Hi, Bill, have you ever read the 'club of Rome' reports? According to those politically supported scientist we would by now all be dead.

I think you still fail to see the link between politics and the science it uses. Like now Al Gore does (and did). And Obamama too, with green energy.

Sure, there are no infinities in nature in my view, something will always give way, when somebody oracles about 'exponential' then I am always aware that the graph will change direction somewhere. Perhaps we will get WW3 soon, and population will be decimated, crops radioactive for thousands of years, a dark ages where all our technology will be lost and forgotten, like things the Romans and Greeks knew were rediscovered thousands of years later.

The whole thing will stabilise itself the hard way perhaps over time. If the species will survive, as I stated before, be happy now, and try to reach the stars while being happy, as a species that is frustrated and unhappy that rules the universe would be a very bad thing... If the dinosaurs were happy creatures, they spend their time well.

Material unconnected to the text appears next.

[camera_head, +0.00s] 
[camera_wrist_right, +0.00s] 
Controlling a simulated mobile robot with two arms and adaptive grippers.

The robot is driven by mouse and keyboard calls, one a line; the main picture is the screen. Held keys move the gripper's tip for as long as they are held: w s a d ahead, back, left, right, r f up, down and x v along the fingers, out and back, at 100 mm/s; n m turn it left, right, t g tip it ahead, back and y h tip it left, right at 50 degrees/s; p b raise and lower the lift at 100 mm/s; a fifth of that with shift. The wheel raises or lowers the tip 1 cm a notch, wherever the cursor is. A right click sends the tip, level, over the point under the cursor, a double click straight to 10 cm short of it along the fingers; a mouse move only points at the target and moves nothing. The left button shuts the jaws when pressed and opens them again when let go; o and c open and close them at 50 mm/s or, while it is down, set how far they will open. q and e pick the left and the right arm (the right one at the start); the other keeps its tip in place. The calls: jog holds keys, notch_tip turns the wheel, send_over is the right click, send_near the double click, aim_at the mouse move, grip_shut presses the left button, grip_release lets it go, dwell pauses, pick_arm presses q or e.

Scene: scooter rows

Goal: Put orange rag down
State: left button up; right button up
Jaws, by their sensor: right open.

So, time is a precious thing, use it efficiently.

Reply to
Jan Panteltje

On a sunny day (Sat, 6 Jun 2009 16:57:55 -0700 (PDT)) it happened snipped-for-privacy@ieee.org wrote in :

Wrong math (and that from you ;-) ), but most important, you CAN do something about it when you are unhappy, as happiness is an internal state, (of the neural net), and, as Jesus put it 'The kingdom of Heaven is within'. So meditation perhaps, and understanding - learning - were the key is, is the _only_ way to reach happiness (is the expression 'at will?'). This species, with all it's technology, perhaps many of it think technology will give you happiness. It may give you comfort (but it can destroy too), but never happiness. Here the ancient had something to say, the scriptures, the saints of the past and present, look within you.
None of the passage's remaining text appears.